Democratic presidential candidate Beto O’Rourke pledged Thursday night to end the tax-exempt status of churches and religious organizations that oppose same-sex marriage if he’s elected, saying it’s a necessary step to promote human rights.
O’Rourke, a former U.S. representative from Texas, made the comments during CNN’s town hall on LGBT issues. Eight other candidates participated, although only O’Rourke and Sen. Cory Booker were the only ones asked the tax-exempt question.
While Booker refused to endorse the yanking of churches’ tax-exempt status, O’Rourke quickly embraced it.
O’Rourke was asked, “Do you think religious institutions, like colleges, churches [and] charities – should they lose their tax-exempt status if they oppose same-sex marriage?”
“Yes,” O’Rourke said to applause. “There can be no reward, no benefit, no tax break for anyone or any institution, any organization in America that denies the full human rights and the full civil rights of every single one of us. So as president, we’re going to make that a priority and we’re going to stop those who are infringing upon the human rights of our fellow Americans.”
Booker said there “has to be consequences for discrimination” but didn’t go as far as O’Rourke did.
“I’m not dodging your question,” Booker said. “I’m saying I believe fundamentally that discrimination is discrimination.

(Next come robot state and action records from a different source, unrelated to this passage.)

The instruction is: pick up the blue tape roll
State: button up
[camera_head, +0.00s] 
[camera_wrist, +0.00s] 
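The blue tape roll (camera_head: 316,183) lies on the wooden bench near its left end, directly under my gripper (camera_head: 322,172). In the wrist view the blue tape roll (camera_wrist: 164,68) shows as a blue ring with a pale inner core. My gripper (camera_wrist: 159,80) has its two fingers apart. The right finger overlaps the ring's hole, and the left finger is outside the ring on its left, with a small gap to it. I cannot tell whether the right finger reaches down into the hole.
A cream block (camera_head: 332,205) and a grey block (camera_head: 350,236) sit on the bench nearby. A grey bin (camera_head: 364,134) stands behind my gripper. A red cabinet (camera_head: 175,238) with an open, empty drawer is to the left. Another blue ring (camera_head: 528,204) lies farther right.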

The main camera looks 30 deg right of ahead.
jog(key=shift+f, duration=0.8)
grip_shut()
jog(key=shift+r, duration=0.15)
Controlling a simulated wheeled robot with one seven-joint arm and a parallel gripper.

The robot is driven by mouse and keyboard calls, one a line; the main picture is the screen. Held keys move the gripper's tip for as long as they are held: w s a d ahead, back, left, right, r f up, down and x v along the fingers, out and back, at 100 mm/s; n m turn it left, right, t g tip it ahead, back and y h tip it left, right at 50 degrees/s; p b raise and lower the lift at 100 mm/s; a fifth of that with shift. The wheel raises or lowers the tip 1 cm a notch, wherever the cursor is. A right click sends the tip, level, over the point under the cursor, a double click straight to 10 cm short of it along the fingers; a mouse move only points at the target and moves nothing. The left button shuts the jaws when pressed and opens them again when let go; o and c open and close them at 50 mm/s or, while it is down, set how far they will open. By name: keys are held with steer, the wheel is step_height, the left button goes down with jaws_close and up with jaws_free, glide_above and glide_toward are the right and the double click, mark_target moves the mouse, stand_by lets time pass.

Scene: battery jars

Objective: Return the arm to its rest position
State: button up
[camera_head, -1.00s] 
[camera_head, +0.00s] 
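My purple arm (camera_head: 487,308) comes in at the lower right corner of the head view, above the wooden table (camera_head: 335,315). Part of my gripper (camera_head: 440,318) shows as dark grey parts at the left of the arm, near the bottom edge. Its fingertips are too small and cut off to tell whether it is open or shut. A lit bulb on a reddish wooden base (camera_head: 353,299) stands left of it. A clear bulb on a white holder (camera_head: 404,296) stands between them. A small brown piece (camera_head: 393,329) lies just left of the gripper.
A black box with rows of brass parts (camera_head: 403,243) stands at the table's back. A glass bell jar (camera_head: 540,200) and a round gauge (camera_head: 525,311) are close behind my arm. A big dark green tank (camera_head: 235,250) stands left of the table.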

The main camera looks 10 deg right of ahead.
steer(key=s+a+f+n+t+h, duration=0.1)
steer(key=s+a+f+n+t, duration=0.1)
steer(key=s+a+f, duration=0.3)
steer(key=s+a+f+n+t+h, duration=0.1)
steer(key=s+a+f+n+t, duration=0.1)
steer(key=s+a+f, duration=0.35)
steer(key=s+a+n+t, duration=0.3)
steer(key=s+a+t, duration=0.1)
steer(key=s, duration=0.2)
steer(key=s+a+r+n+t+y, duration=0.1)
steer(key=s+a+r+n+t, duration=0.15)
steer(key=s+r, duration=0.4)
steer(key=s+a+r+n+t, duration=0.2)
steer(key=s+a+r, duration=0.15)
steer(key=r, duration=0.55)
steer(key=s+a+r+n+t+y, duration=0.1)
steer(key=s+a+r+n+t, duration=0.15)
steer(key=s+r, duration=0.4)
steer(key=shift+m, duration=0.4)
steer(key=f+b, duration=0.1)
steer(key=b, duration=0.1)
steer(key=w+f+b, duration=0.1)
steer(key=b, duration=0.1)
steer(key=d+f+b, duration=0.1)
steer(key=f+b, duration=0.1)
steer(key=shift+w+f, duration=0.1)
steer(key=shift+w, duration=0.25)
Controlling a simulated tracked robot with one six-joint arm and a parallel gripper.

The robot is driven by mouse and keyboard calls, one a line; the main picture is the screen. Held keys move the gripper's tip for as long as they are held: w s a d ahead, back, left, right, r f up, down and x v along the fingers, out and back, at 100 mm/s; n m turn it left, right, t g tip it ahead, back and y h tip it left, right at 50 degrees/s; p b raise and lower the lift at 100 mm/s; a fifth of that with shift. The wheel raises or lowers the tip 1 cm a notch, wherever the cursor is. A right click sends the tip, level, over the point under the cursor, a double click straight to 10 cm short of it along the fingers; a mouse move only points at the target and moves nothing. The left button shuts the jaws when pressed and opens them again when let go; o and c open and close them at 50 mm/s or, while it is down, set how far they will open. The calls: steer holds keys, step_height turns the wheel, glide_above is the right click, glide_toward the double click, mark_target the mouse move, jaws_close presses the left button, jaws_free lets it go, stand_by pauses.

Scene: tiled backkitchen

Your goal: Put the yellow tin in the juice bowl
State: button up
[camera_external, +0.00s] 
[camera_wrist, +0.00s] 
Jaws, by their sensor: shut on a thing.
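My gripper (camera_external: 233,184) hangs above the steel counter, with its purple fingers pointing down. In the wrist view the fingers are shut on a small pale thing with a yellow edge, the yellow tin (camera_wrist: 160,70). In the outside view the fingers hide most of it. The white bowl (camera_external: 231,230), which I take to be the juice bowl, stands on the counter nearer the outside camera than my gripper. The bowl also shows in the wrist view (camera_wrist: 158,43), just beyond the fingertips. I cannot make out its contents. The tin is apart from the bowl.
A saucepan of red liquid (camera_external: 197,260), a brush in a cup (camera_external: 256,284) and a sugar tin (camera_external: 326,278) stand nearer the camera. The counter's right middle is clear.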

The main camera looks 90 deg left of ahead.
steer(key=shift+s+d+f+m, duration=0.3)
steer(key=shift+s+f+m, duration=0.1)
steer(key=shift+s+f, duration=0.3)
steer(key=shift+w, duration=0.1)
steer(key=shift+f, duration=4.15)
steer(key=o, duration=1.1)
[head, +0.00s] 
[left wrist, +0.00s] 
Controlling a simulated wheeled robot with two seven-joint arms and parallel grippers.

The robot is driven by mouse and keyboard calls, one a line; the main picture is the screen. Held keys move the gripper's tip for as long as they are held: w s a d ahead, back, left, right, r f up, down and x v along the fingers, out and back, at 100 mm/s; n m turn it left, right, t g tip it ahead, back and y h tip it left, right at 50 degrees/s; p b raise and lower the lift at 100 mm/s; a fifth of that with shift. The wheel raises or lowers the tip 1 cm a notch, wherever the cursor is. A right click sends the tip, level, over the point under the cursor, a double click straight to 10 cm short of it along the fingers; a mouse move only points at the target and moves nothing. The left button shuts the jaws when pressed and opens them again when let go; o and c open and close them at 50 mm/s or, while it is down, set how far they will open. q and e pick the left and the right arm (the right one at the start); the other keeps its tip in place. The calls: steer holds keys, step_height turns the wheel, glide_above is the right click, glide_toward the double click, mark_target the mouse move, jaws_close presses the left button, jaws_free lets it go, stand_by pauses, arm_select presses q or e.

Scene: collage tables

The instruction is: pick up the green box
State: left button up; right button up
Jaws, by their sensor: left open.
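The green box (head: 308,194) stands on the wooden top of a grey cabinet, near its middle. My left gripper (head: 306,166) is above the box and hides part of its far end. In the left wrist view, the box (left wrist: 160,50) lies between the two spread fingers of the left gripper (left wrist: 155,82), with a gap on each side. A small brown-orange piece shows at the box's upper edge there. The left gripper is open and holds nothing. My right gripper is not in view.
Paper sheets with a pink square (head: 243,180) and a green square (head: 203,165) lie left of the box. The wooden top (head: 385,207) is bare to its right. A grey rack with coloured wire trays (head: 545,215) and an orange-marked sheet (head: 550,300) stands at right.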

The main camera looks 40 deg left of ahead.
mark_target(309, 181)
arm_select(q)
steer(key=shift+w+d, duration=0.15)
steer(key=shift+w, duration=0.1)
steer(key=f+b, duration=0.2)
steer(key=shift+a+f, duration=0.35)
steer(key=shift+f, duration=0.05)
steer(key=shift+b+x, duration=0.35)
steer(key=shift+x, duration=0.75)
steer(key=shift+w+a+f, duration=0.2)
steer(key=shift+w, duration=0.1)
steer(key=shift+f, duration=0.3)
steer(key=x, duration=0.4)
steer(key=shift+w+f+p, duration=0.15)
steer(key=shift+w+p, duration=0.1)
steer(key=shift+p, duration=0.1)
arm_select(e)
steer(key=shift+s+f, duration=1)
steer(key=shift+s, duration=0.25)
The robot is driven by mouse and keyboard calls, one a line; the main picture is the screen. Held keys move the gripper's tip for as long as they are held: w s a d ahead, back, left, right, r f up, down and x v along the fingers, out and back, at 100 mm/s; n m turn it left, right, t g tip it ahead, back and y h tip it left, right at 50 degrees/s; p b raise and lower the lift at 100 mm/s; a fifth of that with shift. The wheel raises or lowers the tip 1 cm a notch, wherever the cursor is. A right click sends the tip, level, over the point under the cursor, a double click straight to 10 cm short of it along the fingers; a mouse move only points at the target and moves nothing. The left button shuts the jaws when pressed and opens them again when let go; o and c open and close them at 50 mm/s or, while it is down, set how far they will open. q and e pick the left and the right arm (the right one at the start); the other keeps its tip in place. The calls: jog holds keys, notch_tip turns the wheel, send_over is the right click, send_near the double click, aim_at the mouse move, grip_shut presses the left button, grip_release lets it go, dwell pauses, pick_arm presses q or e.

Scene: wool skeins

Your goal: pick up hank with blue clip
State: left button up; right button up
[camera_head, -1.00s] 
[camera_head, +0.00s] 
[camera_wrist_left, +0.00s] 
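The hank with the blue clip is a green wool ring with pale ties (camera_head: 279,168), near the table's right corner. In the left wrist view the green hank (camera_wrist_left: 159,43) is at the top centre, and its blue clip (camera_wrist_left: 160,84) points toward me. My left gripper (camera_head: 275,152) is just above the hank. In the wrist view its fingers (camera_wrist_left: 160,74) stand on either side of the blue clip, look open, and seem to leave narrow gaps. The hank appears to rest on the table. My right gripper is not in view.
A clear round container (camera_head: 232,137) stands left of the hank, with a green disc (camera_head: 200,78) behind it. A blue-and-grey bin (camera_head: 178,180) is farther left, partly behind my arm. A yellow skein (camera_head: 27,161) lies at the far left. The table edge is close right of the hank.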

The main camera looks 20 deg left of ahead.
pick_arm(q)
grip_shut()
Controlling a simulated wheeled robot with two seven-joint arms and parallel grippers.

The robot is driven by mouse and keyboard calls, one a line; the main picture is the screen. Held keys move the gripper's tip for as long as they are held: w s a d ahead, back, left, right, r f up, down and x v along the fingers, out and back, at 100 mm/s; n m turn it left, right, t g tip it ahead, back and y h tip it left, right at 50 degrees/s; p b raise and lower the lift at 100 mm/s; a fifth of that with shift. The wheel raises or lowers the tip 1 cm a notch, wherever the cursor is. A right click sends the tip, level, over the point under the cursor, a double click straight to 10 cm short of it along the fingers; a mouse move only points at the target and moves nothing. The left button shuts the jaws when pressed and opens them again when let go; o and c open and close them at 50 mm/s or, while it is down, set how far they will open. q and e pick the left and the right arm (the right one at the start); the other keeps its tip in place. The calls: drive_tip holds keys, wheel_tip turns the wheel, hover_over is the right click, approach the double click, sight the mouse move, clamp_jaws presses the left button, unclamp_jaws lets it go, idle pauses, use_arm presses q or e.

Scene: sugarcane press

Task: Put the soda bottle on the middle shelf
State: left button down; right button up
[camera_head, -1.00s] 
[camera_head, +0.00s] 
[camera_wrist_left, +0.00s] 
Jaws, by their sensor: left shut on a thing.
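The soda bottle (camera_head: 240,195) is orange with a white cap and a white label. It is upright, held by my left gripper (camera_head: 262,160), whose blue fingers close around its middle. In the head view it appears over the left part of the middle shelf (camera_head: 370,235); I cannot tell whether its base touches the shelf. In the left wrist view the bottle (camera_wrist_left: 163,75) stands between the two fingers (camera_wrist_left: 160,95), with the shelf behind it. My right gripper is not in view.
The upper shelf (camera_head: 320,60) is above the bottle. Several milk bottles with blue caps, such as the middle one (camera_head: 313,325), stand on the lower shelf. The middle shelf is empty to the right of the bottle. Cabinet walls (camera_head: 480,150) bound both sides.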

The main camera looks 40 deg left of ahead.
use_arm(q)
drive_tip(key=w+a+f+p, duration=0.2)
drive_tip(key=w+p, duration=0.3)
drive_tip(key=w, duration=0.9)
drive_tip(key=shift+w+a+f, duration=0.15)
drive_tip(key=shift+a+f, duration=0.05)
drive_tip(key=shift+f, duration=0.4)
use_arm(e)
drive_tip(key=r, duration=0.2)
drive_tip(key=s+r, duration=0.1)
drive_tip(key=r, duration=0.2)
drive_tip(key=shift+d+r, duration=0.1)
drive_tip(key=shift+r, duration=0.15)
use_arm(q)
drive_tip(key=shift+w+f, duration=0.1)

And if you are using your position to try to discriminate others, there must be consequences to that. And I will make sure to hold them accountable using the DOJ or whatever investigatory. You cannot discriminate.”
O’Rourke’s proposal sparked plenty of reaction among Christians, conservatives and libertarians.
Walter Olson, a senior fellow at the Cato Institute, called it “extremist and oppressive.”
“Aside from being grossly illiberal, anti-pluralist, and inflammatory, O’Rourke’s announced policy is also unconstitutional under current Supreme Court precedent,” Olson wrote at Cato’s website. He quoted Eugene Volokh, who previously said the high court had made clear that “tax exemptions can’t be denied based on the viewpoint that a group communicates.”
Thomas S. Kinn, a professor of history at Baylor University, said O’Rourke’s proposal would have a widespread impact if implemented.
“Just think of all the groups whose tax exemptions Beto would have to revoke!” Kidd tweeted. “Catholics, Eastern Orthodox, Mormons, evangelicals, African American Protestants, Muslims, Pentecostals, traditional Jews…Methodists (for heaven’s sake, Methodists!!!).”
Hershael York, a dean at Southern Baptist Theological Seminary, also criticized O’Rourke.
“So @BetoORourke doesn’t care how many people you feed, clothe, educate, protect, shelter, serve, or save,” York tweeted, “… if you don’t bow to the sexual revolution, the government will make you pay for having a conscience. First Amendment notwithstanding.”